Records contained in a dataset:
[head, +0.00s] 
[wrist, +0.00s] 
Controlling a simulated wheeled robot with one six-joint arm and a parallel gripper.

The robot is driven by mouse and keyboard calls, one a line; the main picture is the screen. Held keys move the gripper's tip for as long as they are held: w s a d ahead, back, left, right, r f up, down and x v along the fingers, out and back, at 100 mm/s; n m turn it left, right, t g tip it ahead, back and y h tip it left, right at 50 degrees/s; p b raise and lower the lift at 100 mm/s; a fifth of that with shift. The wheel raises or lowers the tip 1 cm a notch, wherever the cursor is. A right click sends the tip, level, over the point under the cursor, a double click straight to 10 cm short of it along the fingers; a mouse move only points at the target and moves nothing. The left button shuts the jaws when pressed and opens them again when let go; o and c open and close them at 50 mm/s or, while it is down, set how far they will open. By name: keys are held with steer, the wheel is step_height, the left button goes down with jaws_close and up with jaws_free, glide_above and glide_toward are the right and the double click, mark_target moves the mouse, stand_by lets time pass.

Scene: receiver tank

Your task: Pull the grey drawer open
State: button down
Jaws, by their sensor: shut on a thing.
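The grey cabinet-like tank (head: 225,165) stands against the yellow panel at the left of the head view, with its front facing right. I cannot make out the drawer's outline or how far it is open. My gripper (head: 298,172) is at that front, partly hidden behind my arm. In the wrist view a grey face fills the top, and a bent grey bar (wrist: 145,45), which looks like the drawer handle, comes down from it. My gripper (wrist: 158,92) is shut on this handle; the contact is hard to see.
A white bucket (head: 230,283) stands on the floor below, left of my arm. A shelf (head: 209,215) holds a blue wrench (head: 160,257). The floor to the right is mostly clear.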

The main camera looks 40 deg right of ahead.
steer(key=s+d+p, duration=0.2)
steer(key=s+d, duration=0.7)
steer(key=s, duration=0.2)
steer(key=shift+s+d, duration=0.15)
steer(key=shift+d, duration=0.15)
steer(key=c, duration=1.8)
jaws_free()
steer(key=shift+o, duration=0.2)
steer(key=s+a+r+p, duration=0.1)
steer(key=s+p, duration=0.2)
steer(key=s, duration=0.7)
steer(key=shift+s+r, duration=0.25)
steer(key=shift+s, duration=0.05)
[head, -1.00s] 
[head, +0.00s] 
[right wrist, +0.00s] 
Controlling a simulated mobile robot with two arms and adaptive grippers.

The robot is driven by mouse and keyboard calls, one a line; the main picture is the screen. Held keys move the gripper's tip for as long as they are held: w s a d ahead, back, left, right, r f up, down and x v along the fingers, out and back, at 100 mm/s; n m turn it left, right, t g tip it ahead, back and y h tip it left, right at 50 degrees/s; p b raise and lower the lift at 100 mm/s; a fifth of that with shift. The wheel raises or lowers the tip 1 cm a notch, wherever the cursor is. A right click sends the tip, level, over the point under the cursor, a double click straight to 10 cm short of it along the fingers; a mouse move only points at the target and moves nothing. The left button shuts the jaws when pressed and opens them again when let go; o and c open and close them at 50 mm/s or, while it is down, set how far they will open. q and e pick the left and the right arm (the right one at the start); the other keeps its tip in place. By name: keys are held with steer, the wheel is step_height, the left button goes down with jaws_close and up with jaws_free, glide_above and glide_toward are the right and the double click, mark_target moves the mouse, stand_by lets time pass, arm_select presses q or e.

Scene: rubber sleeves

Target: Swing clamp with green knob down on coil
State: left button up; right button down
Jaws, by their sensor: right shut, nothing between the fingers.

_Exercise brief_
Among the lines above, count those containing the word "simulated" and give nothing but the result.

_The reply_
2